### Data
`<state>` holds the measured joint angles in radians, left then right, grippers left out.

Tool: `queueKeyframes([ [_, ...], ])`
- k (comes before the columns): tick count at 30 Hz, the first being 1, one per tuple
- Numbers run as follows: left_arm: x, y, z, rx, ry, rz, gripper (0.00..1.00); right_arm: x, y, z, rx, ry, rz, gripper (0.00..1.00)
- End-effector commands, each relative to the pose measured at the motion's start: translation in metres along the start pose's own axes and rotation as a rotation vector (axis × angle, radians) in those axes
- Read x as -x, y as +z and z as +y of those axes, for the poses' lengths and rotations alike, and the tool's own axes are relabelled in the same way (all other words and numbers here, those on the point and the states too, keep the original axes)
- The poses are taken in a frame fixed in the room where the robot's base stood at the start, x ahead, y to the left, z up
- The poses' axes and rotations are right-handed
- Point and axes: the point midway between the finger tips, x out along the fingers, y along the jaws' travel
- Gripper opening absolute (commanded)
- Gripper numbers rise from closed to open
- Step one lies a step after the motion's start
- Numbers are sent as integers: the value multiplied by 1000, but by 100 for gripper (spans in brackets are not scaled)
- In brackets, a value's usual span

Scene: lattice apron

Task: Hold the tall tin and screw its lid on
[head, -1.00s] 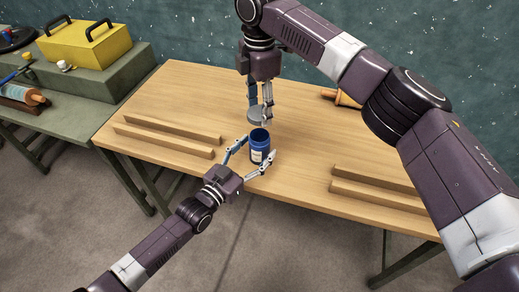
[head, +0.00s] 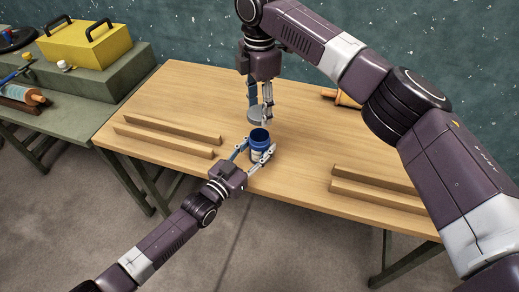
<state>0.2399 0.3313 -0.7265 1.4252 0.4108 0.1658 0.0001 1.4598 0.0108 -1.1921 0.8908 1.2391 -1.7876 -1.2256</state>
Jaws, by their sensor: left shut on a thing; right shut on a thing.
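The tall tin (head: 260,136) is dark blue with a pale label and an open top. It stands upright near the front edge of the wooden table. My left gripper (head: 259,149) is shut on the tin's sides, its fingers covering part of the label. My right gripper (head: 260,108) points down behind and above the tin and is shut on the grey round lid (head: 256,117). The lid is apart from the tin's mouth, just beyond it in the picture. Part of the lid is hidden by the fingers.
Wooden rails lie in pairs on the wooden table (head: 200,95), at left (head: 165,139) and at right (head: 375,193). An orange object (head: 343,98) lies at the back, partly behind my right arm. A green bench with a yellow box (head: 85,45) stands at left.

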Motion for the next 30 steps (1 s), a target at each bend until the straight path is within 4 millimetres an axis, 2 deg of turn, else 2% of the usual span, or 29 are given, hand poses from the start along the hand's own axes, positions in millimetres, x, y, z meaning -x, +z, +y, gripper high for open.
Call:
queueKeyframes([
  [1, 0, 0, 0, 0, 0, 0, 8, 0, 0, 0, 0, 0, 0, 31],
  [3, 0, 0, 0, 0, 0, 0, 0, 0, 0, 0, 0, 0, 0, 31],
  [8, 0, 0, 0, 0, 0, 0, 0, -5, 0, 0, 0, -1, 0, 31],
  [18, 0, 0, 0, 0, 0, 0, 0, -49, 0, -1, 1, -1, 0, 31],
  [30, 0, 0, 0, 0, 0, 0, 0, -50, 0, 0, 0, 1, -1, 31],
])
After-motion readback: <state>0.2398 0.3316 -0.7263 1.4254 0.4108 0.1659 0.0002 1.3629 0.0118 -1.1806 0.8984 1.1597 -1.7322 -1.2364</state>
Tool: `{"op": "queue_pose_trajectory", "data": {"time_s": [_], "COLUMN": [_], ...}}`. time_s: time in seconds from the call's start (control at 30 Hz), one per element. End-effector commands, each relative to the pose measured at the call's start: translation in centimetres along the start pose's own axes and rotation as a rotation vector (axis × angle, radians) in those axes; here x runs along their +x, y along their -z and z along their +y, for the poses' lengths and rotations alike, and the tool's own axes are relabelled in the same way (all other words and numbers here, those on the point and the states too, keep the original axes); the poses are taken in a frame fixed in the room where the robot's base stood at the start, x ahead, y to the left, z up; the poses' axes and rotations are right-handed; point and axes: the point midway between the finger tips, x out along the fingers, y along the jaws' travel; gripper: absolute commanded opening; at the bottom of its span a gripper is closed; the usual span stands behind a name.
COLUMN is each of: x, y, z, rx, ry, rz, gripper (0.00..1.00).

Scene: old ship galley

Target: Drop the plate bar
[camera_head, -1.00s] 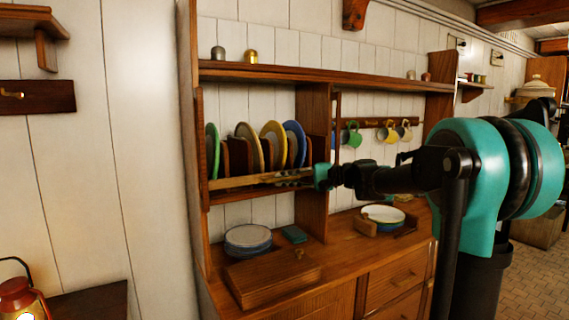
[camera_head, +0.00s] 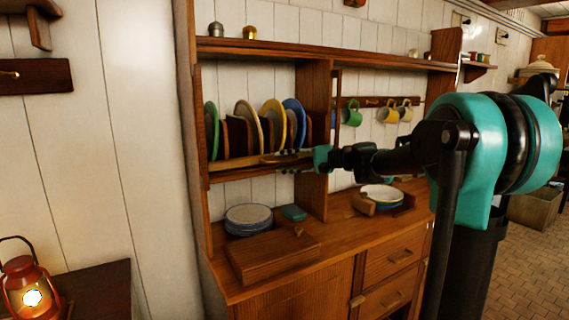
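The plate bar (camera_head: 236,163) is a pale wooden strip. It lies low across the front of the plate rack, just above the shelf edge. Several plates stand upright behind it, among them a green one (camera_head: 212,131), a yellow one (camera_head: 271,113) and a blue one (camera_head: 299,112). My gripper (camera_head: 287,160) comes in from the right and sits at the right part of the bar, in front of the plates. Its fingers are thin and dark against the wood. Whether they touch or grip the bar cannot be made out.
An upright post (camera_head: 314,95) stands right behind my gripper. Below are a plate stack (camera_head: 248,215), a teal item (camera_head: 294,212), a wooden box (camera_head: 272,255) and a bowl (camera_head: 382,192). Mugs (camera_head: 388,115) hang at the right. A lit lantern (camera_head: 25,288) stands at lower left.

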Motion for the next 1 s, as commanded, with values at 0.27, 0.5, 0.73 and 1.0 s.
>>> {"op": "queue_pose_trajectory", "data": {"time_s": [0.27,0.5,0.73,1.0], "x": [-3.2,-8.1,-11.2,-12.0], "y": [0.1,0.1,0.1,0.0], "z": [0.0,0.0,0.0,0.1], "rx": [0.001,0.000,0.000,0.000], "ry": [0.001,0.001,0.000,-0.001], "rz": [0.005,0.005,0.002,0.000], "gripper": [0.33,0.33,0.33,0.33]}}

### The problem
Your copy should match the records word for word, with the pictures removed.

### Worked solution
`<state>` holds the measured joint angles in radians, left then right, grippers left out.

Tool: `queueKeyframes([ [_, ...], ])`
- k (comes before the columns): tick count at 30 Hz, the first being 1, one per tuple
- Numbers run as follows: left_arm: x, y, z, rx, ry, rz, gripper (0.00..1.00); right_arm: x, y, z, rx, ry, rz, gripper (0.00..1.00)
- End-effector commands, each relative to the pose measured at the motion's start: translation in metres along the start pose's own axes and rotation as a rotation vector (axis × angle, radians) in those axes
- Read x as -x, y as +z and z as +y of those axes, for the poses' lengths and rotations alike, and the tool's own axes are relabelled in the same way (all other words and numbers here, those on the point and the states too, keep the original axes)
- The poses are taken in a frame fixed in the room where the robot's base stood at the start, x ahead, y to the left, z up
- The poses' axes and rotations are right-handed
- Point and axes: the point midway between the finger tips, x out along the fingers, y along the jaws' travel
- Gripper opening absolute (commanded)
- Gripper numbers rise from closed to open
- Step one lies a step after the motion's start
- Numbers are sent as integers: the value multiplied by 1000, but by 100 for gripper (spans in brackets are not scaled)
- In brackets, a value's usual span

Scene: lattice apron

Task: Hold the tall tin and screw its lid on
[head, -1.00s] 
[head, +0.00s] 
<state>0.2399 0.3313 -0.7265 1.4252 0.4108 0.1658 0.0001 1.4598 0.0108 -1.1921 0.8908 1.2391 -1.7876 -1.2256</state>
Jaws, by their sensor: left shut on a thing; right shut on a thing.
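The tall tin (head: 260,136) is dark blue with a pale label and an open top. It stands upright near the front edge of the wooden table. My left gripper (head: 259,149) is shut on the tin's sides, its fingers covering part of the label. My right gripper (head: 260,108) points down behind and above the tin and is shut on the grey round lid (head: 256,117). The lid is apart from the tin's mouth, just beyond it in the picture. Part of the lid is hidden by the fingers.
Wooden rails lie in pairs on the wooden table (head: 200,95), at left (head: 165,139) and at right (head: 375,193). An orange object (head: 343,98) lies at the back, partly behind my right arm. A green bench with a yellow box (head: 85,45) stands at left.

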Motion for the next 30 steps (1 s), a target at each bend until the straight path is within 4 millimetres an axis, 2 deg of turn, else 2% of the usual span, or 29 are given, hand poses from the start along the hand's own axes, positions in millimetres, x, y, z meaning -x, +z, +y, gripper high for open.
Call:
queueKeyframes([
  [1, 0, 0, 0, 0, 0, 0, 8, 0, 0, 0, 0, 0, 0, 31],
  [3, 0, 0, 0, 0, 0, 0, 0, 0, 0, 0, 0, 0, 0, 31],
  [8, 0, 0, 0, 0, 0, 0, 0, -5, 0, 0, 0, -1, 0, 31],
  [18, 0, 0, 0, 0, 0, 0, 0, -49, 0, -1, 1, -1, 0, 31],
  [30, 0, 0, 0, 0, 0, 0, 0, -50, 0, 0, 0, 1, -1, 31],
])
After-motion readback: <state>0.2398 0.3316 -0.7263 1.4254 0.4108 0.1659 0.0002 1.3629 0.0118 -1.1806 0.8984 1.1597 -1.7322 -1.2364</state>
Tool: `{"op": "queue_pose_trajectory", "data": {"time_s": [_], "COLUMN": [_], ...}}`. time_s: time in seconds from the call's start (control at 30 Hz), one per element. End-effector commands, each relative to the pose measured at the call's start: translation in centimetres along the start pose's own axes and rotation as a rotation vector (axis × angle, radians) in those axes; here x runs along their +x, y along their -z and z along their +y, for the poses' lengths and rotations alike, and the tool's own axes are relabelled in the same way (all other words and numbers here, those on the point and the states too, keep the original axes); the poses are taken in a frame fixed in the room where the robot's base stood at the start, x ahead, y to the left, z up; the poses' axes and rotations are right-handed; point and axes: the point midway between the finger tips, x out along the fingers, y along the jaws' travel; gripper: absolute commanded opening; at the bottom of its span a gripper is closed; the usual span stands behind a name.
COLUMN is each of: x, y, z, rx, ry, rz, gripper (0.00..1.00).

Scene: old ship galley

Target: Drop the plate bar
[camera_head, -1.00s] 
[camera_head, +0.00s] 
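The plate bar (camera_head: 236,163) is a pale wooden strip. It lies low across the front of the plate rack, just above the shelf edge. Several plates stand upright behind it, among them a green one (camera_head: 212,131), a yellow one (camera_head: 271,113) and a blue one (camera_head: 299,112). My gripper (camera_head: 287,160) comes in from the right and sits at the right part of the bar, in front of the plates. Its fingers are thin and dark against the wood. Whether they touch or grip the bar cannot be made out.
An upright post (camera_head: 314,95) stands right behind my gripper. Below are a plate stack (camera_head: 248,215), a teal item (camera_head: 294,212), a wooden box (camera_head: 272,255) and a bowl (camera_head: 382,192). Mugs (camera_head: 388,115) hang at the right. A lit lantern (camera_head: 25,288) stands at lower left.

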Motion for the next 1 s, as commanded, with values at 0.27, 0.5, 0.73 and 1.0 s.
>>> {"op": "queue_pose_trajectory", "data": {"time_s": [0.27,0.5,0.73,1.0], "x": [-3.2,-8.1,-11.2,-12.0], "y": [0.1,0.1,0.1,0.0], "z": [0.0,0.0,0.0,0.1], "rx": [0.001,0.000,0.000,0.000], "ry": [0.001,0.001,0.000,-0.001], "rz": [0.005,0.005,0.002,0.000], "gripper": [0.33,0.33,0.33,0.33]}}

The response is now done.